-- Instruction --
The listing below should be copied in full, word for word.

***** Data section *****

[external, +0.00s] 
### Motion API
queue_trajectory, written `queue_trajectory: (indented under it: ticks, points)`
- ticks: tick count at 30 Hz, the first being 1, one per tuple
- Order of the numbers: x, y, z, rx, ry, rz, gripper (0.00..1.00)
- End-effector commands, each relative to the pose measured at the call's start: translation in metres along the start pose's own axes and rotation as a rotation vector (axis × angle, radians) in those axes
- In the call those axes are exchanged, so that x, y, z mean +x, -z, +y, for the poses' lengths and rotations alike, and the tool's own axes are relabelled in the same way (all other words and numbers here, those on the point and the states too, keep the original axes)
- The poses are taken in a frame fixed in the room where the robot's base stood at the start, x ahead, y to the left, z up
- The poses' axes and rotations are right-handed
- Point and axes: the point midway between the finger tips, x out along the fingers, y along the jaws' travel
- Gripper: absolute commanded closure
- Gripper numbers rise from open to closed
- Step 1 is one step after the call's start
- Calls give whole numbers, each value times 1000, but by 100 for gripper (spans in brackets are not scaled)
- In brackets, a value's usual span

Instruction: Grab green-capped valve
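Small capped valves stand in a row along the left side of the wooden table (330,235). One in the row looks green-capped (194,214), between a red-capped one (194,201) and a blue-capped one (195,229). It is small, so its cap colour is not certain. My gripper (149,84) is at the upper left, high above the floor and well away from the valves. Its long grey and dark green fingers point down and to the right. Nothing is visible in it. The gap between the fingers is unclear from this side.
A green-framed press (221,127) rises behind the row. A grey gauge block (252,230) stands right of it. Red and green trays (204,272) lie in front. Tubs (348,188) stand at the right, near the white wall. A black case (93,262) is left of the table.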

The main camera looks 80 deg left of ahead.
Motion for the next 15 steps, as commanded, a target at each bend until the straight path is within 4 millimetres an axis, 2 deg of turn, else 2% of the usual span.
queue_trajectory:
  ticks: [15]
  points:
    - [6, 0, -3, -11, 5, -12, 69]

*****

-- Finished task --
[external, +0.00s] 
### Motion API
queue_trajectory, written `queue_trajectory: (indented under it: ticks, points)`
- ticks: tick count at 30 Hz, the first being 1, one per tuple
- Order of the numbers: x, y, z, rx, ry, rz, gripper (0.00..1.00)
- End-effector commands, each relative to the pose measured at the call's start: translation in metres along the start pose's own axes and rotation as a rotation vector (axis × angle, radians) in those axes
- In the call those axes are exchanged, so that x, y, z mean +x, -z, +y, for the poses' lengths and rotations alike, and the tool's own axes are relabelled in the same way (all other words and numbers here, those on the point and the states too, keep the original axes)
- The poses are taken in a frame fixed in the room where the robot's base stood at the start, x ahead, y to the left, z up
- The poses' axes and rotations are right-handed
- Point and axes: the point midway between the finger tips, x out along the fingers, y along the jaws' travel
- Gripper: absolute commanded closure
- Gripper numbers rise from open to closed
- Step 1 is one step after the call's start
- Calls give whole numbers, each value times 1000, but by 100 for gripper (spans in brackets are not scaled)
- In brackets, a value's usual span

Instruction: Grab green-capped valve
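Small capped valves stand in a row along the left side of the wooden table (330,235). One in the row looks green-capped (194,214), between a red-capped one (194,201) and a blue-capped one (195,229). It is small, so its cap colour is not certain. My gripper (149,84) is at the upper left, high above the floor and well away from the valves. Its long grey and dark green fingers point down and to the right. Nothing is visible in it. The gap between the fingers is unclear from this side.
A green-framed press (221,127) rises behind the row. A grey gauge block (252,230) stands right of it. Red and green trays (204,272) lie in front. Tubs (348,188) stand at the right, near the white wall. A black case (93,262) is left of the table.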

The main camera looks 80 deg left of ahead.
Motion for the next 15 steps, as commanded, a target at each bend until the straight path is within 4 millimetres an axis, 2 deg of turn, else 2% of the usual span.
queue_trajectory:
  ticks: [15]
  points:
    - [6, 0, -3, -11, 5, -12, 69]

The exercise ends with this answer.